There are also practical benefits. Once your work is version-controlled and backed up remotely, you no longer fear data loss due to a failed hard drive, a stolen laptop, or accidental overwrites. The repository itself becomes a durable record of the project’s evolution.

Perhaps most importantly, a well-structured project reduces the asymmetry of knowledge among collaborators. Instead of each co-author being familiar with only one portion of the workflow, everyone can develop a holistic understanding of how the project fits together — from raw data to final manuscript. This makes feedback more constructive, collaboration more efficient, and the research process more transparent.
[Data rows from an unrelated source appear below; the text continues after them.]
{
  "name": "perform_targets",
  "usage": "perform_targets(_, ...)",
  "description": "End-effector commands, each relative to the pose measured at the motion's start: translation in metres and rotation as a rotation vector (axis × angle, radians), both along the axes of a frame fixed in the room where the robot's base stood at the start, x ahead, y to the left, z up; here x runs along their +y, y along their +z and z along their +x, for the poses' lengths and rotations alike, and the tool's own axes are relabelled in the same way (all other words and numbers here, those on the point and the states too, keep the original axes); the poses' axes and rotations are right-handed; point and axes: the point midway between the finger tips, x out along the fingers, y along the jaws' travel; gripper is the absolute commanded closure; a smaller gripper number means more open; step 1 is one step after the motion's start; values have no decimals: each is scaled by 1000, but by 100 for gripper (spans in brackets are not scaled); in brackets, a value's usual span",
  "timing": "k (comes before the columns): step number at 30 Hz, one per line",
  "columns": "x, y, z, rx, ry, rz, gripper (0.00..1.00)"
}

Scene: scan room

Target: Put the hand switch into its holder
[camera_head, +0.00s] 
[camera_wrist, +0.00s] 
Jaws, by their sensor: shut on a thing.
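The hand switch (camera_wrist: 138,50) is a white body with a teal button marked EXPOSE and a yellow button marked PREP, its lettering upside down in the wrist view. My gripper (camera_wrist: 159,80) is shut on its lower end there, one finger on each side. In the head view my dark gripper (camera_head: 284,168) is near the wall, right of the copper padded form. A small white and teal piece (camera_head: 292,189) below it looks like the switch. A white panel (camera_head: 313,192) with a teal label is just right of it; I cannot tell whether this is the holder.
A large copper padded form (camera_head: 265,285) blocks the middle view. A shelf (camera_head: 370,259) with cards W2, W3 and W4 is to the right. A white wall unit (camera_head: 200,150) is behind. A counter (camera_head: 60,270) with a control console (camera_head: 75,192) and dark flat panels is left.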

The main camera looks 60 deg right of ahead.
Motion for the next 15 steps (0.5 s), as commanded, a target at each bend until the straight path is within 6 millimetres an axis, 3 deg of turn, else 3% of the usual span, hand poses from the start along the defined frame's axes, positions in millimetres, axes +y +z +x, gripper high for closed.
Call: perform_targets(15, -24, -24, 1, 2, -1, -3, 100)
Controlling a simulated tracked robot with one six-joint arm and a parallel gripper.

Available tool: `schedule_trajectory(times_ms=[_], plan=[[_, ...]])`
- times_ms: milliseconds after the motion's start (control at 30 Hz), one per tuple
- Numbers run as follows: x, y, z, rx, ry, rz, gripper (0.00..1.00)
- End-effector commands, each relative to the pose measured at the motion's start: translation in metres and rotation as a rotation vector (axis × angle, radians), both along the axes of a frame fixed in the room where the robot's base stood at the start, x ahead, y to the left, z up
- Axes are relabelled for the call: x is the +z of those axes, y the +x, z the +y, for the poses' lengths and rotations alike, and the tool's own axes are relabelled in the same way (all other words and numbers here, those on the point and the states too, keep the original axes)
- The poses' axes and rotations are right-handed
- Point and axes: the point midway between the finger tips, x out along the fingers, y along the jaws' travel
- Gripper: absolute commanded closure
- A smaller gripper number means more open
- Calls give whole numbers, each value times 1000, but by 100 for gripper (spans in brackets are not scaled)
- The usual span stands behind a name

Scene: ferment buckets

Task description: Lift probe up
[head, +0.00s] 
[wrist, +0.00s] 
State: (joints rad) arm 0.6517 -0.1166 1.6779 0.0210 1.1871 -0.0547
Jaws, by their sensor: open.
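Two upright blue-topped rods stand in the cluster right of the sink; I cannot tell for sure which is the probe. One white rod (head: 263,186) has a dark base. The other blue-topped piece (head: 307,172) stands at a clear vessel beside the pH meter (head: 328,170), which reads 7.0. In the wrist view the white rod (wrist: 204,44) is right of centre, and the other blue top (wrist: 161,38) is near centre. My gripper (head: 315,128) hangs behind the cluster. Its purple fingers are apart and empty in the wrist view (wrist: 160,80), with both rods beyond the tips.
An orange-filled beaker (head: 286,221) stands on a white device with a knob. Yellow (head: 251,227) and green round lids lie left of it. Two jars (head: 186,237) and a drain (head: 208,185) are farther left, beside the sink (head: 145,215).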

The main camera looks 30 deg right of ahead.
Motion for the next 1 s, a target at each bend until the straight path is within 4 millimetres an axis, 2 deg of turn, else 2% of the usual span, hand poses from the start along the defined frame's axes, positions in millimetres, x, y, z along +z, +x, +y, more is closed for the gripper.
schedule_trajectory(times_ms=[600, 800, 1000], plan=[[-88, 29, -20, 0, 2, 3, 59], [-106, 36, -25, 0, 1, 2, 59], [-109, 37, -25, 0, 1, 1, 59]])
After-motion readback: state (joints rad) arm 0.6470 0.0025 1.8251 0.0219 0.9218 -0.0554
Reproducibility, then, is not merely about satisfying journal requirements. It is about building research projects that are resilient, collaborative, and adaptable — projects that scale not only across machines, but across people.

Conclusion

At its core, none of the tools discussed here—Git, renv, Quarto, or GitHub—are revolutionary on their own. What matters is how they are combined into a coherent project structure. Once that structure becomes habitual, reproducibility stops being an afterthought and becomes the default.

Adopting this workflow does not require perfect foresight or advanced technical expertise. It simply requires deciding, from the outset, that clarity, versioning, and regeneration will guide the project. The payoff is substantial: fewer replication headaches, smoother collaboration, better integration with modern tooling, and greater confidence in the durability of your work.

In the long run, a well-structured project is not just easier to reproduce—it is easier to think with.

Footnotes

1. When R and Python are combined within the same document, however, Quarto uses reticulate under the hood, similar to R Markdown.

2. For example, see R Markdown official documentation for the core features, and Yihui’s personal site for more advanced features.